Shortly after ballots were counted Tuesday, Lundell said he received a surprise phone call from Vice President Joe Biden.
“He indicated that he was very proud of our city, that we took on the Koch brothers and successfully beat them buy such a huge margin,” Lundell said. “That was another aspect of this election that was unanticipated, that after the polls closed that I’d be speaking to the vice president of the United States."
AFP is probably the most business-friendly of the "Tea Party" groups, a sprawling organization with a state chapters structure that's good at beating ballot measures or electing deregulators.
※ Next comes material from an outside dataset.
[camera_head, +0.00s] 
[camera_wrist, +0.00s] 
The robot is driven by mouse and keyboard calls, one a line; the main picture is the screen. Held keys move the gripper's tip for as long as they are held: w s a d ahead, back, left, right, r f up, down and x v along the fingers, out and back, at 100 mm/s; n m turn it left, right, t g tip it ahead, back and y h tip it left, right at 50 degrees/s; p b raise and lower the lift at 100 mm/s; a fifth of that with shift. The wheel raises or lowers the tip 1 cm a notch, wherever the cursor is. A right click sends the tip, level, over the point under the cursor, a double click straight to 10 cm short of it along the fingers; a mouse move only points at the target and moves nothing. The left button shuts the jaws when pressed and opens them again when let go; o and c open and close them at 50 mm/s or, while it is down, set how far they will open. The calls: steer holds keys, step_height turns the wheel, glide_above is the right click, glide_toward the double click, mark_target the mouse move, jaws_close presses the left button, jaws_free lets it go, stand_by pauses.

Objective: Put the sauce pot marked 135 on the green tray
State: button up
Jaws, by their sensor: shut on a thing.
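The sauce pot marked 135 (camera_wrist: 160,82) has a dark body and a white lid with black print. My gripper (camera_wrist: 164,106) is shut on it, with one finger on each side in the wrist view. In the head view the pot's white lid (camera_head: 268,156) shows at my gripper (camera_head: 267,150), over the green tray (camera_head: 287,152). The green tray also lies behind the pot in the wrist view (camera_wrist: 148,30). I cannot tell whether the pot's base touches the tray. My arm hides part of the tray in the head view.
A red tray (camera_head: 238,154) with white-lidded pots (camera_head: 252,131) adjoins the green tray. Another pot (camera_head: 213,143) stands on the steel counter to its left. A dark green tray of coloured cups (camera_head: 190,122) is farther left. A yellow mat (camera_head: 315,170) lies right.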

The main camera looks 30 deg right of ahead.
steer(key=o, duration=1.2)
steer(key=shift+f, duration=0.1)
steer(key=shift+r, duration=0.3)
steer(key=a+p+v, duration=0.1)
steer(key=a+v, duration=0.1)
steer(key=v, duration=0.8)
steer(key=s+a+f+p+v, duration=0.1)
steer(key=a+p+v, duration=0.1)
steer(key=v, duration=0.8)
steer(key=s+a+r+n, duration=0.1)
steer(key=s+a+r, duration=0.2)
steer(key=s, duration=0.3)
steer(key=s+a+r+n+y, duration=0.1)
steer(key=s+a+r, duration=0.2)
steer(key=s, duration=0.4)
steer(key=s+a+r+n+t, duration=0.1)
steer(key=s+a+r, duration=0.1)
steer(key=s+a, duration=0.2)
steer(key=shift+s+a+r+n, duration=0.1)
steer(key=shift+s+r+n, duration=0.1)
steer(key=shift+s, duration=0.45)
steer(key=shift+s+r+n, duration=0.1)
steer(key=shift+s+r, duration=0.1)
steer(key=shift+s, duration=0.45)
But last night, during a time of turmoil for "Obamacare" and horrible poll numbers for the president, did not go well for the few conservative hardliners who stuck their necks out.
- In Troy, Mich., a Tea Party mayor who'd been recalled earlier in 2013 ran for City Council and lost.
- A ballot measure in 11 Colorado counties, which would have started them on the (likely blocked) path to secession, was set to fail in six of them, ending the tantrum.
- Most famously (and it wasn't even that famous!), the Republican primary for Alabama's open 1st Congressional District was won by former state Sen. Bradley Byrne, a perfectly right-wing former Democrat, over the woefully unqualified but Mark Levin/Roy Moore-endorsed Dean Young.
Oh, there were conservative wins! Colorado voters just beat the paint off a school funding measure that was backed and advertised by the likes of Bill Gates. But the setbacks, in the sort of election year that's usually best for traditional Republican turnout, were real.